Goal: Copy out each line of the data that holds the word "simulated".

++++

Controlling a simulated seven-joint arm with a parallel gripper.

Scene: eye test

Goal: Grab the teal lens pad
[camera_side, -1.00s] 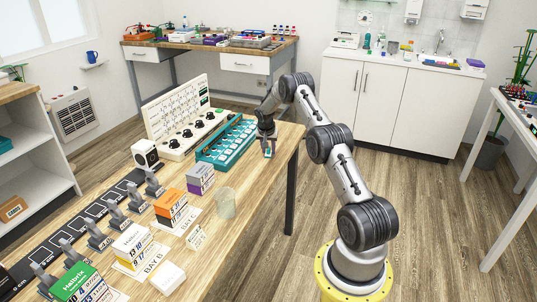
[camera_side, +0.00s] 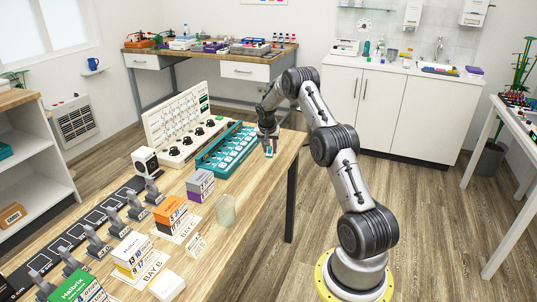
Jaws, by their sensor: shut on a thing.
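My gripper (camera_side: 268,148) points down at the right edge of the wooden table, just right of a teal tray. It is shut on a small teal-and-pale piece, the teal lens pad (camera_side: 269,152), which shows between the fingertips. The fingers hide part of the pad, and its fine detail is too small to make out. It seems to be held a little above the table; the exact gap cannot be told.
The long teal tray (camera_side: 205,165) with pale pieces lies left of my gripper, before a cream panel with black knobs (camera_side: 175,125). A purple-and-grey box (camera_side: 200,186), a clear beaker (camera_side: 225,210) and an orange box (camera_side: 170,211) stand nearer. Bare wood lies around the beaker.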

++++

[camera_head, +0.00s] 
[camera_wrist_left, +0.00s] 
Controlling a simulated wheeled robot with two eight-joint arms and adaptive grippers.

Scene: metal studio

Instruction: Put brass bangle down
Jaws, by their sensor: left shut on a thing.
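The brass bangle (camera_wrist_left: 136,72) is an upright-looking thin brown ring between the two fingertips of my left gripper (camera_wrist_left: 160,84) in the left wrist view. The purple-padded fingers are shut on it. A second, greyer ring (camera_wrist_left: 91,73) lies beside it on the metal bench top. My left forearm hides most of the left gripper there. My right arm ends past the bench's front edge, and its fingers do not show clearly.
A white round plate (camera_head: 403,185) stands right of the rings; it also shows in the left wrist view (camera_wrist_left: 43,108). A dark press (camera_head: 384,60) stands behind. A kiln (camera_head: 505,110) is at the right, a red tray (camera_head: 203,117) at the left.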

++++

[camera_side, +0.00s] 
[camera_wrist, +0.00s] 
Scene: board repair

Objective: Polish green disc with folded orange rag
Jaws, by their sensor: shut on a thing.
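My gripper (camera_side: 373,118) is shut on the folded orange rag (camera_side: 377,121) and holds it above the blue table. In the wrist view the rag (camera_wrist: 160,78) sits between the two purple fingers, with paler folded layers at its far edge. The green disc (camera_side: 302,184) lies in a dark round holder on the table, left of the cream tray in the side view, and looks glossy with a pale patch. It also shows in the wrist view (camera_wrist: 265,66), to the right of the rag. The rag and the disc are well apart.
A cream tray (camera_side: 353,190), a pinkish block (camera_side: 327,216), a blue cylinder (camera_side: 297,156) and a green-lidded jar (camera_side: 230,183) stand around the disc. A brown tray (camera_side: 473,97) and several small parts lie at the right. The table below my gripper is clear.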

++++

Problem solution:
Controlling a simulated seven-joint arm with a parallel gripper.
Controlling a simulated wheeled robot with two eight-joint arms and adaptive grippers.

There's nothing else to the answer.